Tradition, Not Innovation

It is an easy thing for a mind steeped in the modern conception of the individual as the arbiter of all things to believe that he or we sit atop history as the culmination of all that has come before. But traditions are not things that culminate. They are, rather, inherited. A family tradition may have a starting point in a log cabin with no electricity and involve speaking or singing in an immigrant tongue. When the children in those log cabins have children and grandchildren and great-grandchildren, that tradition is passed down to families only distantly related to one another who have adapted or abandoned aspects of the tradition, who observe them in suburbs and cities, and use the language of the assimilated culture to speak or sing. In this way subsequent generations participate in a tradition that evolves and adapts over time. The immigrant grandparents in the log cabin never envisioned the ways that it might evolve, and the grandchildren who inherit them have never intended to innovate or reinvent those traditions. Traditions may die, but they never take on an ultimate form. They only evolve and adapt.

Conservatism does not seek to innovate, only to adapt. In fact, like its cousin, liberalism, conservatism is a reaction to a political innovation. Chapter 1 of this book traces what Scruton calls the “pre-history” of modern conservatism through the thought of key thinkers like Hobbes, Hooker, Blackstone, Burke, Hume, and Locke. While there are examples that precede it, the seventeenth century saw a clear shift from an understanding of sovereignty that emanated from a monarch to the people to a “bottom up” understanding of popular sovereignty. It was not the king that legitimized the rights of the people, but the people who legitimized the power of the king. Liberalism’s response to this innovation was (and remains) an enthusiastic, “Yes!” Conservatism’s response was (and remains), “Yes, but…”

As a tradition conservatism  is, therefore, a forward-looking and humble posture toward the future. Edmund Burke famously wrote that “we must reform in order to conserve,” a sentiment explicitly invoked by Scruton. The conservative does not desire the world to be stuck perpetually in an arbitrary point in time, whether it is the idyllic 1950s of Leave It to Beaver, the perceived height of U.S. stature abroad under Ronald Reagan, or the Christendom of medieval popes. Rather, conservatism looks with humility to the past to solve contemporary problems in such a way that respects the reality that future generations will be best situated to solve the problems posed by their own evolving contexts. The “we” of legitimate political discourse cannot include those who do not yet exist, so solutions that unnecessarily bind the options of generations yet to come are not conservative and represent the prospective imposition of an alien law on the future. In this way conservatives value the inherited tradition as temporary caretakers who are soon to pass it along to their own children.

Modern Conservatism

The final chapter of Conservatism has proven to be controversial, with the New York Times going as far as to accuse Sir Roger of using the anxieties harbored by racists to convert them to a conservative perspective. This is not, however, a fair reading of this chapter. In these pages he engages with contemporary challenges to a conservative posture, some of which present threats to Western civilization itself. 

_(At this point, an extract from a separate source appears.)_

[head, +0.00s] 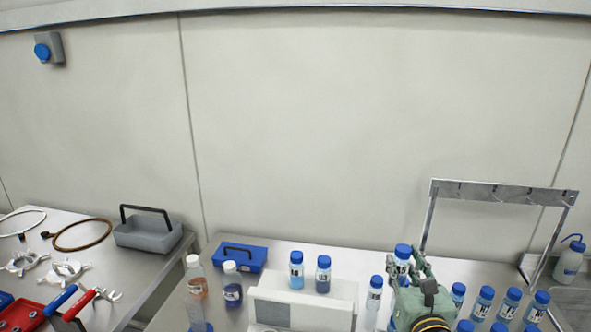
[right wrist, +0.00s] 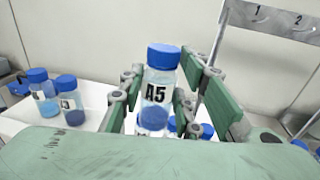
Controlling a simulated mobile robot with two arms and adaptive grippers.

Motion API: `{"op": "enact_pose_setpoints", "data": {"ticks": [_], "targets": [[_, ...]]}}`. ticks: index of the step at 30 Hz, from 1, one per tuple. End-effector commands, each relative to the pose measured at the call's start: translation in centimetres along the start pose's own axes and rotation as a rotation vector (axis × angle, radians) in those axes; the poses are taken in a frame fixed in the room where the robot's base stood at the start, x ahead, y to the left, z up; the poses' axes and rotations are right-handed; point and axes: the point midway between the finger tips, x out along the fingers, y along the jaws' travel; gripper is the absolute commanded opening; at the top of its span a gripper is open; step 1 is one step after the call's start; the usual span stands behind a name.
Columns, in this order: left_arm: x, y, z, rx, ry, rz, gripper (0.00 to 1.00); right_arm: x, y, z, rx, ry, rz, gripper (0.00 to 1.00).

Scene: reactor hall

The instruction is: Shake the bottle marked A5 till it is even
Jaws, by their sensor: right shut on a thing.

First, Scruton addresses the rise of a broad demand for “political correctness,” which has almost certainly intensified since the book was published in 2017. He himself suffered the consequences of a sensitive culture only willing to entertain a certain orthodoxy. He was summarily sacked in November 2018 from an unpaid government appointment because of an interview that was unfairly edited to present an inaccurate picture of his comments. After a recording of the entire interview was released, apologies from journalists and politicians followed, but in a less sensitive climate he merely would have been able to correct the account and not been the victim of unconsidered, reactionary virtue-signaling.

Second, while Scruton does not use the term, he discusses what some refer to as market fundamentalism. Because those on the political right are historically champions of the free market, including most notably Margaret Thatcher in the British context, it is easy to dismiss conservatism with the same arguments one can use to dismiss market fundamentalism. But Scruton was not an enemy of markets, per se—he was just primarily interested in more fundamental things. “The market economy [is] a good thing but [isn’t] the foundation of social order and should be heavily qualified by all the traditions that enable people to live with each other rather than just compete,” he once said. A merger of conservatism and liberalism in the latter half of the twentieth century has meant that each has lost its distinctiveness and opened this new singular, often politicized position  to the critiques of each distinct position.

And finally, what attracted the most ire from some is the discussion of the threat posed by radical Islam. It is important to note that the examples that Scruton employs are examples of Islamists rather than the followers of Islam more broadly. But even so, the truth is that it is an historical reality that the West and the Muslim world are indeed two different civilizations, and a citizen of one entering the other must be cognizant of this reality. Nowhere does he argue (in this book or anywhere else) that Western citizens must be Christians or those who come from outside of the West must convert. On the contrary, only when conservatism is understood to be an ideology rather than a disposition can this possibly be true. Every civilization has unique institutions formed by a unique history, religion, experience, and, well, tradition. To tug on the loose threads of any civilization imperils the entire tapestry. Every member of a society, whether native or new, should remember that. And Islamists represent a unique group that is focused on purposefully tugging on—if not violently pulling down—those threads.

Conservatism is in many ways a perfect bookend to the life and work of Sir Roger Scruton. Clear, readable, interesting, and wide-ranging, it is reflective of the qualities that made Sir Roger himself so unique. It is with these considerations in mind that this first month features engagement with this extraordinary book by such an extraordinary thinker, an entirely fitting opening to the larger endeavor of the Reading Wheel Review.